STANDARD: Wie empfinden es die Frauen, dass der Westen 2021 das Land den Taliban überließ?

Hasrat-Nazimi: Die Frauen fühlen sich hintergangen und im Stich gelassen. Als die westlichen Militärs unter Führung der USA in Afghanistan einfielen, war ihr Ziel, die Taliban zu stürzen. Mit dem Versprechen, den Terrorismus zu bekämpfen und die Frauenrechte zu stärken, blieben sie im Land. Sie beteuerten, die afghanische Bevölkerung zu unterstützen, eine Demokratisierung des Landes anzustoßen und Schulen für Mädchen einzurichten. Aber sie hielten ihre Versprechen nicht. Aus afghanischer Sicht bedeutet das einen Vertrauensbruch, der auch nicht wiedergutzumachen ist.

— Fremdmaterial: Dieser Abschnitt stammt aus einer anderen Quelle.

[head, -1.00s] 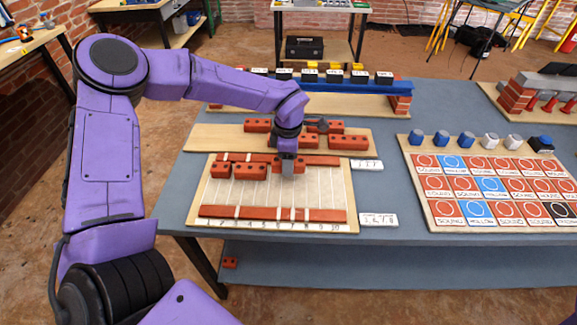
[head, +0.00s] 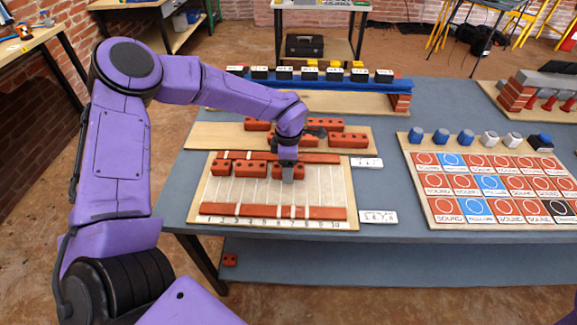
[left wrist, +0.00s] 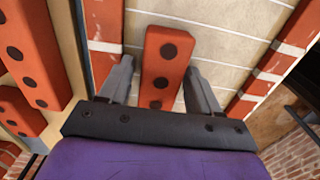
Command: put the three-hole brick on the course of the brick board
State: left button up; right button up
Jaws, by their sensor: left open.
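The brick board (head: 240,200) lies on the near left of the table, with red strips along its far and near edges and numbered columns. The red three-hole brick (left wrist: 165,50) sits on the board's pale lined face, to the right of two other red bricks (head: 220,168) (head: 252,168). It also shows in the head view (head: 278,170), partly behind my fingers. My left gripper (head: 288,174) is down over it, with its fingers (left wrist: 158,85) open on either side of the brick. In the wrist view, gaps show between fingers and brick. My right gripper is out of view.
Several red bricks (head: 257,125) stand on a wooden board (head: 205,135) just behind. White number cards (head: 367,162) (head: 378,217) lie to the right. A panel of red and blue tiles (head: 485,190) is farther right. A blue beam with black blocks (head: 330,83) stands at the back.

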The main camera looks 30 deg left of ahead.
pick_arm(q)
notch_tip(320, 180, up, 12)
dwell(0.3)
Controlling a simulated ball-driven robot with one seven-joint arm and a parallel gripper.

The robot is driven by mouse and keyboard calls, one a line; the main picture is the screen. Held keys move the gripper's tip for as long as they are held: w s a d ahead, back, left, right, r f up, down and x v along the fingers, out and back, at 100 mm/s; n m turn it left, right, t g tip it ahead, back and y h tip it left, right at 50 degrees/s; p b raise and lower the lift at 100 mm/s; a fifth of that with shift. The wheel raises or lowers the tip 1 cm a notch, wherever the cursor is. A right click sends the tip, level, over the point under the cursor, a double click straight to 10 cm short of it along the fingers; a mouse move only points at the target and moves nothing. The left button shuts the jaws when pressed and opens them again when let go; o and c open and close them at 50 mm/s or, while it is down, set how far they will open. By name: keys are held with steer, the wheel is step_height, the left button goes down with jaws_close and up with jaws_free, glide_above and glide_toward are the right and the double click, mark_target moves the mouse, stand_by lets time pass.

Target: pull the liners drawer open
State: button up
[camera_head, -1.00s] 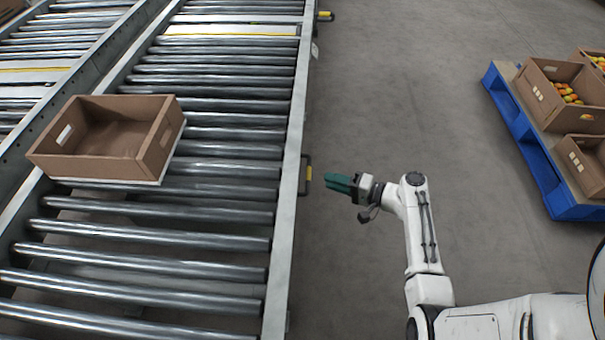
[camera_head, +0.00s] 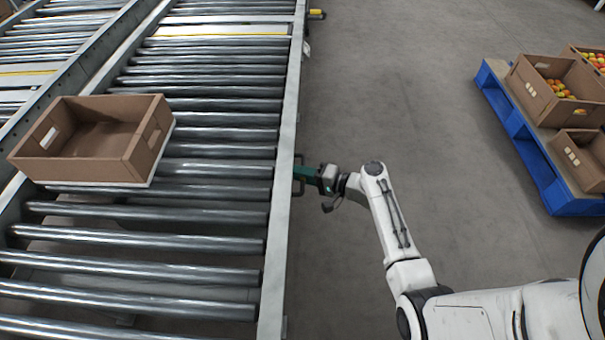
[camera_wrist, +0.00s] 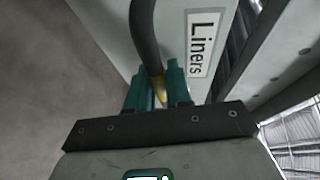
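In the wrist view, a pale drawer front (camera_wrist: 175,22) carries a white label reading "Liners" (camera_wrist: 205,42). Its dark bar handle (camera_wrist: 145,30) has a yellow section that sits between the two green fingers of my gripper (camera_wrist: 159,92). Both fingers appear to press against the handle, with no clear gap on either side. In the head view, my gripper (camera_head: 304,173) is at the handle (camera_head: 299,191), beside the conveyor's side rail. The drawer front is hidden under the rail there, and no drawer sticks out into the aisle.
The roller conveyor's side rail (camera_head: 283,190) runs along my gripper's left. An empty cardboard box (camera_head: 75,165) stands on the rollers. The grey floor (camera_head: 400,110) between is clear.

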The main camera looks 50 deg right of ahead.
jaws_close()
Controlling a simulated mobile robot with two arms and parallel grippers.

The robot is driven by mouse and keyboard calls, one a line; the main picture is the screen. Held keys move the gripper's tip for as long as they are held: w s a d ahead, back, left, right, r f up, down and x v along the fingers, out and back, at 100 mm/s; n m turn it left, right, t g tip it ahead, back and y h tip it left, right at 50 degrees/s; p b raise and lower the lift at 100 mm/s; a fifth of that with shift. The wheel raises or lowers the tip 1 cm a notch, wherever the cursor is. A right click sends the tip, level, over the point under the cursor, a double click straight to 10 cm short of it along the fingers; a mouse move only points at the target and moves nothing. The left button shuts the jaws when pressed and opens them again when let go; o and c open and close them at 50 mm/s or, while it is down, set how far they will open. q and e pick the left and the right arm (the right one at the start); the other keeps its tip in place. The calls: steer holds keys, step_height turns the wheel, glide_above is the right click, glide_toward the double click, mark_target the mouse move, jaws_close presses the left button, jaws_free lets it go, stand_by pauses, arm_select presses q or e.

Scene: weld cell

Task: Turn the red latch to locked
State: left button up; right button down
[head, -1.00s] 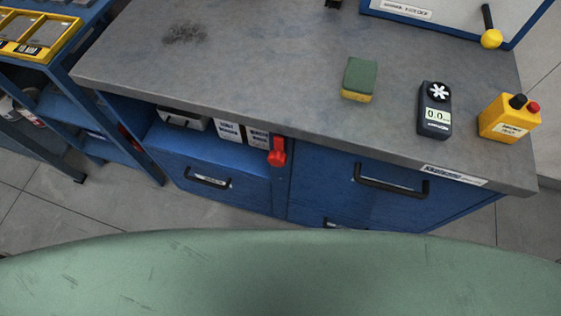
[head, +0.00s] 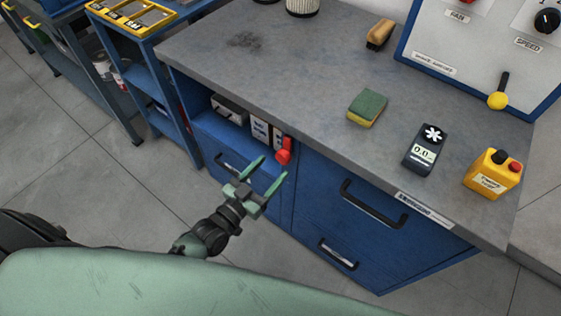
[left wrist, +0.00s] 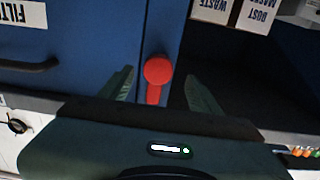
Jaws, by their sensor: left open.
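The red latch (head: 284,151) is on the blue cabinet's front, on the upright between the open shelf and the right-hand drawers. Its rounded end is lower and its bar points up towards the worktop. My left gripper (head: 272,167) is open and empty, with its green fingers just in front of and below the latch in the head view. In the left wrist view, which looks upside down, the latch (left wrist: 157,75) shows between the two spread fingers (left wrist: 159,76). I cannot tell whether they touch it. My right gripper is not in view.
The grey worktop (head: 300,85) overhangs the latch. Labelled boxes (head: 260,131) stand in the shelf left of it. Black drawer handles (head: 374,205) stick out to the right. A sponge (head: 367,107), a meter (head: 424,150) and a yellow button box (head: 492,174) lie on top.

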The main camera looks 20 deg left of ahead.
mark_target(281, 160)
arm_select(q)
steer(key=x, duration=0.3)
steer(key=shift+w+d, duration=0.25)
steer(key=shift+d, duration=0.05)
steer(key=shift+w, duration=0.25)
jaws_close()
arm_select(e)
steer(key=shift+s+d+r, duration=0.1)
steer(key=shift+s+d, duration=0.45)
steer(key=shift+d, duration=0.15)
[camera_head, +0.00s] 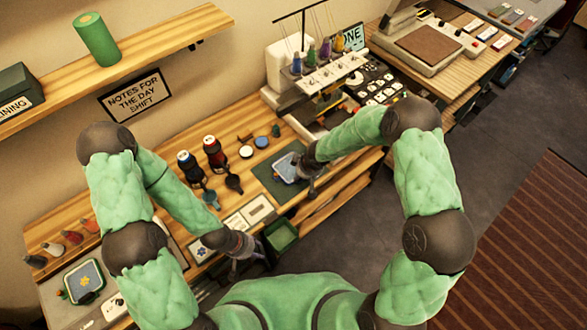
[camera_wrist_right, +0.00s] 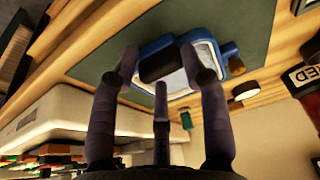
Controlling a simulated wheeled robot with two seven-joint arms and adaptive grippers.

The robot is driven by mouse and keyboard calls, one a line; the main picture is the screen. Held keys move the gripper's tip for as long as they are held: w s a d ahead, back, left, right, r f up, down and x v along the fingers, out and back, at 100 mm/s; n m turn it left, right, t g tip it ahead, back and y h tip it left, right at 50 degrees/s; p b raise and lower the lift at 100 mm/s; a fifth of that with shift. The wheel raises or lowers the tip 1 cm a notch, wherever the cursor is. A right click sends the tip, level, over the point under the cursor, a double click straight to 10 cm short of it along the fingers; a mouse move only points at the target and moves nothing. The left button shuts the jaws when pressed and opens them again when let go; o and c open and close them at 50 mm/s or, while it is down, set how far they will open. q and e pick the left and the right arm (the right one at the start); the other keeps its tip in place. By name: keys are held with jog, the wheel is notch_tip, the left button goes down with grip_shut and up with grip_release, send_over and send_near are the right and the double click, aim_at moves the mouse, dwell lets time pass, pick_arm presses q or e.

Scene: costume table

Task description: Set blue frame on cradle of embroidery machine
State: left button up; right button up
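The blue frame (camera_head: 284,168) lies on a dark green mat (camera_head: 262,177) on the wooden table, left of the embroidery machine (camera_head: 287,75). My right gripper (camera_head: 305,170) is at the frame's right side. In the right wrist view the frame (camera_wrist_right: 205,43) has a blue rim, a pale inside and a dark block (camera_wrist_right: 158,66). The fingers of my right gripper (camera_wrist_right: 161,67) stand apart on either side of this block; no firm grip shows. My left gripper (camera_head: 250,262) is open and empty near the green bin.
A green bin (camera_head: 281,236) is at the table's front edge. A control panel (camera_head: 375,80) is right of the machine.

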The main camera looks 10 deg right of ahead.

STANDARD: Sind die weiblichen Vorbilder, die Sie in Ihrem Buch nennen, der breiten Bevölkerung in Afghanistan bekannt?

Hasrat-Nazimi: Nahid Anahita Ratebzad und Meena Keshwar Kamal aus der neueren Zeit sind aufgrund ihrer linken Orientierung bekannt. Aber auch Frauen aus der älteren afghanischen Geschichte wie die Dichterin Rabia Balkhi aus dem zehnten Jahrhundert kennt jede Familie, ebenso die nationale Volksheldin Malalai, nach der die Kinderrechtsaktivistin und Friedensnobelpreisträgerin Malala Yousafzai benannt wurde. Diese Frauen werden als Vorbild hochgehalten, und zwar sogar von Männern, wenn auch meist nur theoretisch.

STANDARD: Sie zitieren Laura Bush und Hillary Clinton, die beide während der Invasion meinten, der Krieg werde die Frauen in Afghanistan retten...

Hasrat-Nazimi: Jahrelang hielten die Westmächte das Thema Frauenrechte hoch und versicherten, man werde den Erfolg, den sie auf dem Gebiet errungen hätten, nicht aufgeben. Stattdessen aber setzten sich die Vertreter der Westmächte mit den Taliban zusammen. Diese Bilder waren für die Frauen in Afghanistan ein Schlag ins Gesicht. Als 2001 die Mehrheit der afghanischen Bevölkerung dafür gewesen war, die Taliban an einen Tisch zu holen und mit ihnen Friedensgespräche zu führen, um eine gemeinsame politische Lösung zu finden, hatte der amerikanische Präsident George W. Bush dies abgelehnt. Er rede nicht mit Terroristen. Und 2021 erhielten jene Terroristen die Macht und sollten die afghanische Gesellschaft vertreten.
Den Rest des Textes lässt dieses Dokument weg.